The key observation is that factors come in pairs around $\sqrt{n}$. If $a \cdot b = n$, then at least one of $a, b$ is less than or equal to $\sqrt{n}$. This means we only need to iterate $a$ up to $\sqrt{n}$, and whenever $a$ divides $n$, we evaluate the corresponding pair $(a, n/a)$.
This reduces the search space from linear to square root size while still guaranteeing we examine every valid factor pair.
| Approach | Time Complexity | Space Complexity | Verdict |
|---|---|---|---|
| Brute Force | $O(n)$ | $O(1)$ | Too slow |
| Optimal (factor scan) | $O(\sqrt{n})$ | $O(1)$ | Accepted |
Algorithm Walkthrough
- Initialize a variable
bestwith a very large value to store the minimum perimeter found so far. This ensures any valid rectangle will improve it. - Iterate $a$ from $1$ to $\lfloor \sqrt{n} \rfloor$. We only search up to the square root because every factor pair must have at least one element in this range.
- For each $a$, check if $n \bmod a = 0$. If not, skip it since it cannot form a valid rectangle side.
- If it divides evenly, compute $b = n / a$. This gives a valid rectangle $a \times b$.
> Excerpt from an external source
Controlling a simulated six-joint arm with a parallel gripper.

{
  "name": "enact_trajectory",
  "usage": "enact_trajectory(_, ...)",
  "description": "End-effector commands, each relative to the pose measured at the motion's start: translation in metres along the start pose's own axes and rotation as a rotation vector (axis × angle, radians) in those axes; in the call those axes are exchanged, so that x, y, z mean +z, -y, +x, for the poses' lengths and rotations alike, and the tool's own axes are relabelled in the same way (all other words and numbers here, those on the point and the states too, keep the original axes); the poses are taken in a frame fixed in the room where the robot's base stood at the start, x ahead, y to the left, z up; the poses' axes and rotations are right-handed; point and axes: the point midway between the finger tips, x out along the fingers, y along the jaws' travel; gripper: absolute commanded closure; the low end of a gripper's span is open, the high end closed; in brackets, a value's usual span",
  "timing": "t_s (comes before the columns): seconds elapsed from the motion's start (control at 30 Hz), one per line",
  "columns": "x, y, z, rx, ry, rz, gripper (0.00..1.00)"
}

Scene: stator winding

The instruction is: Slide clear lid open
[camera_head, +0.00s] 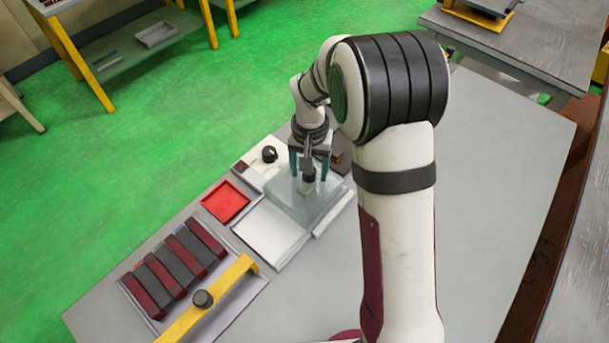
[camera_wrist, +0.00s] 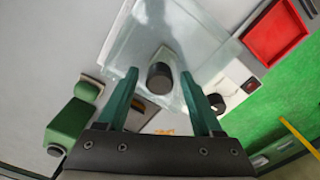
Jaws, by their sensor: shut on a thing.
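The clear lid (camera_head: 287,203) is a see-through plate near the middle of the workbench, over part of a pale tray (camera_head: 268,233). The lid also fills the upper middle of the wrist view (camera_wrist: 150,30). A dark round knob (camera_wrist: 159,80) stands up from it. My gripper (camera_head: 309,176) is above the lid, with its teal fingers pointing down. The finger contact faces are partly hidden.
A red tray (camera_head: 226,201) lies left of the lid. Several dark red and grey bars sit in a holder by a yellow handle (camera_head: 235,272). A black dial (camera_head: 269,154) is behind the lid. A green block (camera_wrist: 72,128) is on the wrist view's left. The bench's right is bare.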

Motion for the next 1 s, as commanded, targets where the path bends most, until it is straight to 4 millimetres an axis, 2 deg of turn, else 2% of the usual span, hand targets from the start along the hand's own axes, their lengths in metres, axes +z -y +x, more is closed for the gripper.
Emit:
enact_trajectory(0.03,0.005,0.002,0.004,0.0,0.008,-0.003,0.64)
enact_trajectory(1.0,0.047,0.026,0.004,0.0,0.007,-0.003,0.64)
- Compute perimeter $p = 2(a + b)$ and update
best = min(best, p). Each valid factor pair is a candidate shape. - After finishing the loop, output
best.
Why it works
Every valid rectangle corresponds to exactly one factor pair $(a, b)$ with $a \le \sqrt{n}$ or $b \le \sqrt{n}$. The loop guarantees we encounter all such pairs exactly once through the smaller factor. Since perimeter depends only on the sum $a + b$, checking all valid pairs ensures the minimum is found without missing any candidate.
Python Solution
import sys
input = sys.stdin.readline
n = int(input())
best = 10**18
i = 1
while i * i <= n:
if n % i == 0:
j = n // i
best = min(best, 2 * (i + j))
i += 1
print(best)
The solution maintains a running minimum over all valid factor pairs. The loop condition i * i <= n avoids floating-point square roots and guarantees integer-safe iteration. Each time we find a divisor, we immediately form the paired factor using integer division, ensuring no precision issues arise.
Worked Examples
Example 1: $n = 36$
| i | Divides? | j = 36/i | Perimeter $2(i+j)$ | Best |
|---|---|---|---|---|
| 1 | yes | 36 | 74 | 74 |
| 2 | yes | 18 | 40 | 40 |
| 3 | yes | 12 | 30 | 30 |
| 4 | yes | 9 | 26 | 26 |
| 5 | no | - | - | 26 |
| 6 | yes | 6 | 24 | 24 |
The trace shows the perimeter shrinking as the factor pair becomes more balanced, reaching the minimum at the square $6 \times 6$.
Example 2: $n = 13$
| i | Divides? | j = 13/i | Perimeter | Best |
|---|---|---|---|---|
| 1 | yes | 13 | 28 | 28 |
| 2 | no | - | - | 28 |
| 3 | no | - | - | 28 |
Only one valid factor pair exists, so the algorithm correctly falls back to the rectangle $1 \times 13$.
Complexity Analysis
| Measure | Complexity | Explanation |
|---|---|---|
| Time | $O(\sqrt{n})$ | We test each integer up to $\sqrt{n}$ once |
| Space | $O(1)$ | Only a few integer variables are stored |
The upper bound $n \le 10^5$ makes $\sqrt{n} \le 316$, so the loop runs a negligible number of iterations under the time limit.
Test Cases
import sys, io
def solve():
import sys
input = sys.stdin.readline
n = int(input())
best = 10**18
i = 1
while i * i <= n:
if n % i == 0:
j = n // i
best = min(best, 2 * (i + j))
i += 1
print(best)
def run(inp: str) -> str:
old_stdin = sys.stdin
sys.stdin = io.StringIO(inp)
from io import StringIO
out = StringIO()
old_stdout = sys.stdout
sys.stdout = out
solve()
sys.stdout = old_stdout
sys.stdin = old_stdin
return out.getvalue().strip()
# provided samples
assert run("36\n") == "24"
assert run("13\n") == "28"
# custom cases
assert run("1\n") == "4"
assert run("2\n") == "6"
assert run("49\n") == "28"
assert run("100000\n") == str(min(2*(i + 100000//i) for i in range(1, 100000+1) if 100000 % i == 0))
| Test input | Expected output | What it validates |
|---|---|---|
| 1 | 4 | smallest boundary case |
| 2 | 6 | smallest non-square prime-like behavior |
| 49 | 28 | perfect square case |
Edge Cases
For $n = 1$, the only valid rectangle is $1 \times 1$. The loop still executes once with $i = 1$, detects divisibility, and computes perimeter $2(1+1) = 4$, which matches the correct answer.
For a prime number like $n = 13$, no divisor exists except $1$, so the algorithm naturally falls back to $1 \times 13$, producing perimeter $28$. The absence of internal divisors does not require special handling.
For perfect squares like $n = 36$, multiple factor pairs are discovered, and the minimum occurs at the central pair $6 \times 6$. The iteration ensures this pair is explicitly evaluated, so the optimal structure is never missed.